▶ STATED GOAL
Return a copy of every line in the records that includes the word "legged".

▬▬▬▬▬▬▬▬▬▬

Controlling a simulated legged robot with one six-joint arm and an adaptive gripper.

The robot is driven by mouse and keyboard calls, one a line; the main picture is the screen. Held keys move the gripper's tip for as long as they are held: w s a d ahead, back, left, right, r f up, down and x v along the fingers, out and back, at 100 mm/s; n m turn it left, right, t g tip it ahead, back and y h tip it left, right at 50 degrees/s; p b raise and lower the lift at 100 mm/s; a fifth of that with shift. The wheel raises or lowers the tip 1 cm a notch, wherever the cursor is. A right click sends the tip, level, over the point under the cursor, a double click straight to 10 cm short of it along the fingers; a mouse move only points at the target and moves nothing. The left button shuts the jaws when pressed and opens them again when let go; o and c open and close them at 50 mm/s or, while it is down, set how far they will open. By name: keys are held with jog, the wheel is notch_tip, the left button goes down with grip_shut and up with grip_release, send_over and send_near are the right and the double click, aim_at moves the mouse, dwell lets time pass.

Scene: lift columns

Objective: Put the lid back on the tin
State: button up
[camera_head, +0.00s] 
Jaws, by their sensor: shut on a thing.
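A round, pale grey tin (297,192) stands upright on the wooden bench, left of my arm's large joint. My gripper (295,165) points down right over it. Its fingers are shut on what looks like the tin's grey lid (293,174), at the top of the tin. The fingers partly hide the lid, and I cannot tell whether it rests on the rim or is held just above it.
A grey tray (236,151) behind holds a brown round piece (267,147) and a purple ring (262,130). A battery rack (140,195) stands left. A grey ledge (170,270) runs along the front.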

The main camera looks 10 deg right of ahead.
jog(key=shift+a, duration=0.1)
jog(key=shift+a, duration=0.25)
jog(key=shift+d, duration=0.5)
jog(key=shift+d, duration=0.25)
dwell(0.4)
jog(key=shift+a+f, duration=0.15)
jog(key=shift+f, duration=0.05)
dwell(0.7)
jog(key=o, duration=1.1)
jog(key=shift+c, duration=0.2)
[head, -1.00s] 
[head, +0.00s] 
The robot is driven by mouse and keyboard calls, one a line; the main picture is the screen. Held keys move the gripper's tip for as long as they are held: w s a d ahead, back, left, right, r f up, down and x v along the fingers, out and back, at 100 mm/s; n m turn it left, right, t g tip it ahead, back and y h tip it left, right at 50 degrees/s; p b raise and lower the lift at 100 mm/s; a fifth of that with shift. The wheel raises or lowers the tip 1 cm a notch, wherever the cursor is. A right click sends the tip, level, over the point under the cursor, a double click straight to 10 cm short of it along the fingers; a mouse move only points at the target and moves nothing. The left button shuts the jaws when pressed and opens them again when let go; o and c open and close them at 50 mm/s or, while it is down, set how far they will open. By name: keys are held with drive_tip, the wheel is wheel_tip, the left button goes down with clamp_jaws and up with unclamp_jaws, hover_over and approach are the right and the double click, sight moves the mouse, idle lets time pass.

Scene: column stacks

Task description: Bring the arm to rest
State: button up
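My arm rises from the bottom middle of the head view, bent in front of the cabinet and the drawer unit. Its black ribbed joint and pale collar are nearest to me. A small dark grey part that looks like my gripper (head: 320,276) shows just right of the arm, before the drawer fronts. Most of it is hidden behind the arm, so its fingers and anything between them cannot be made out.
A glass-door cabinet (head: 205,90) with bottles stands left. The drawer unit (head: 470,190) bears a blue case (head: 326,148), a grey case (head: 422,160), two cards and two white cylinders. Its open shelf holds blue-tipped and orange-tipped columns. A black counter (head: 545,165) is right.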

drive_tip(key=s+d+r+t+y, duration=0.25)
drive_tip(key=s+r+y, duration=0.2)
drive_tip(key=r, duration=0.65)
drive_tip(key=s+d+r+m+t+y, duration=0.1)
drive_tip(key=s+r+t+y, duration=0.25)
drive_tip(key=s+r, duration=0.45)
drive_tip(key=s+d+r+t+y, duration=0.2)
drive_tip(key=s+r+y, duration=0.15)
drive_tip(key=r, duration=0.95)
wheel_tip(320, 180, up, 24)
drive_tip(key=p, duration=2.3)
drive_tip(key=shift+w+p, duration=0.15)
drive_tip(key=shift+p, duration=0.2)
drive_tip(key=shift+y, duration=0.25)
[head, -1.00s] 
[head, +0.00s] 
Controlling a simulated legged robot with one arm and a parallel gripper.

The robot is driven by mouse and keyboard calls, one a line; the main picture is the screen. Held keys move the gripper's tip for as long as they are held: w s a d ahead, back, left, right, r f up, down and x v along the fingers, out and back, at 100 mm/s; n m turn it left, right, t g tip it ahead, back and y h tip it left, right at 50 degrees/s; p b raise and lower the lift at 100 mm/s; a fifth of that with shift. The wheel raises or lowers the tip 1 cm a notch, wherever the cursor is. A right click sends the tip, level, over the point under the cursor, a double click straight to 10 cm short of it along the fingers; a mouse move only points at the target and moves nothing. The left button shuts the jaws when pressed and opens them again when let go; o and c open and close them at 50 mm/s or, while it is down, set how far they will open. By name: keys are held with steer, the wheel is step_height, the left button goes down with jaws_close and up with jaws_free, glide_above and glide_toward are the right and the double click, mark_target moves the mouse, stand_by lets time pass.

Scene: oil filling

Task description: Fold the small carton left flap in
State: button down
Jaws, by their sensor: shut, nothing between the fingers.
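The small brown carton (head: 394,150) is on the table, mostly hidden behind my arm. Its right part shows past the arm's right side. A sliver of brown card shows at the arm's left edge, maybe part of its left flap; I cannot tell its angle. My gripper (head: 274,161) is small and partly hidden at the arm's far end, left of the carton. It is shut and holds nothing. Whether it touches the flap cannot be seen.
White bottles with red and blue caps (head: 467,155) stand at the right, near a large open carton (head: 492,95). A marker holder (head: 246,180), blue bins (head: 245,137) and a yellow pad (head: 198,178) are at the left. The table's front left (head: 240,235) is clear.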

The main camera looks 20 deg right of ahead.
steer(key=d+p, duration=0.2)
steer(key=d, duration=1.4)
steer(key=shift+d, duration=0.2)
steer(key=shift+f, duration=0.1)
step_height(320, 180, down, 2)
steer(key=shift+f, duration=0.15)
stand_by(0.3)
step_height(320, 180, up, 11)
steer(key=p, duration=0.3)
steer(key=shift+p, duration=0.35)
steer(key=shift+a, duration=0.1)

▬▬▬▬▬▬▬▬▬▬

▶ FINAL RESULT
Controlling a simulated legged robot with one six-joint arm and an adaptive gripper.
Controlling a simulated legged robot with one arm and a parallel gripper.

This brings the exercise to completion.